** START OF Supplied entries **
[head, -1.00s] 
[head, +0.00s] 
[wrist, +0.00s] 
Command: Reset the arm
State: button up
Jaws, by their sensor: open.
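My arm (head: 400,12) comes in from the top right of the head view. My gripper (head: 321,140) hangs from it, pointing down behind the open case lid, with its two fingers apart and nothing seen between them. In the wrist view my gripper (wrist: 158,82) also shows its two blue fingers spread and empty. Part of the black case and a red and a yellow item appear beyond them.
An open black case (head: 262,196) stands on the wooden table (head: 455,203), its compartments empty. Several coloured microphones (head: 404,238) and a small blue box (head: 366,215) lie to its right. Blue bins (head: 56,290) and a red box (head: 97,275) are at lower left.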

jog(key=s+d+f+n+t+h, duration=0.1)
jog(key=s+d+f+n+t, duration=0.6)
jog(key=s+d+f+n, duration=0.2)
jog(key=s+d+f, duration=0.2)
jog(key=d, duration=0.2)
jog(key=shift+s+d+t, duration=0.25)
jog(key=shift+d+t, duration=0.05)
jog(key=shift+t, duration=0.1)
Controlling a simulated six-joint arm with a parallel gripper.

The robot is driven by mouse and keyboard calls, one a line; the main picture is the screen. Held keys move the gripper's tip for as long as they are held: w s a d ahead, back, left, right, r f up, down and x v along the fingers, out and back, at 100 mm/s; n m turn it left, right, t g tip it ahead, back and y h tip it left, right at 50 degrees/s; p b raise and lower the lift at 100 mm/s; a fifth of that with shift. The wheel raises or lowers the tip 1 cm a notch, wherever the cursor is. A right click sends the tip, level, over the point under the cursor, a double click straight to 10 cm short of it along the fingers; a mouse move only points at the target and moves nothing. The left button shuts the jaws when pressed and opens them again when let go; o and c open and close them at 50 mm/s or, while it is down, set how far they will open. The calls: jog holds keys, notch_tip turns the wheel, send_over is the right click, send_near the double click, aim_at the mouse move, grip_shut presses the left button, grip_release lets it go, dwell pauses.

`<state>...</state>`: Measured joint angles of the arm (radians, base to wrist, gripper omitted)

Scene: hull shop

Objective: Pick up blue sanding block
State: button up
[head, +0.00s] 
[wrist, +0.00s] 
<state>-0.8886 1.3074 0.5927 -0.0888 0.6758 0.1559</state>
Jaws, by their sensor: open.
** END OF Supplied entries **
What the task requires. Return, word for word, each line from the line that contains "Scene: hull shop" to the end of the listing above; include both end lines and nothing else.

Correct output.
Scene: hull shop

Objective: Pick up blue sanding block
State: button up
[head, +0.00s] 
[wrist, +0.00s] 
<state>-0.8886 1.3074 0.5927 -0.0888 0.6758 0.1559</state>
Jaws, by their sensor: open.

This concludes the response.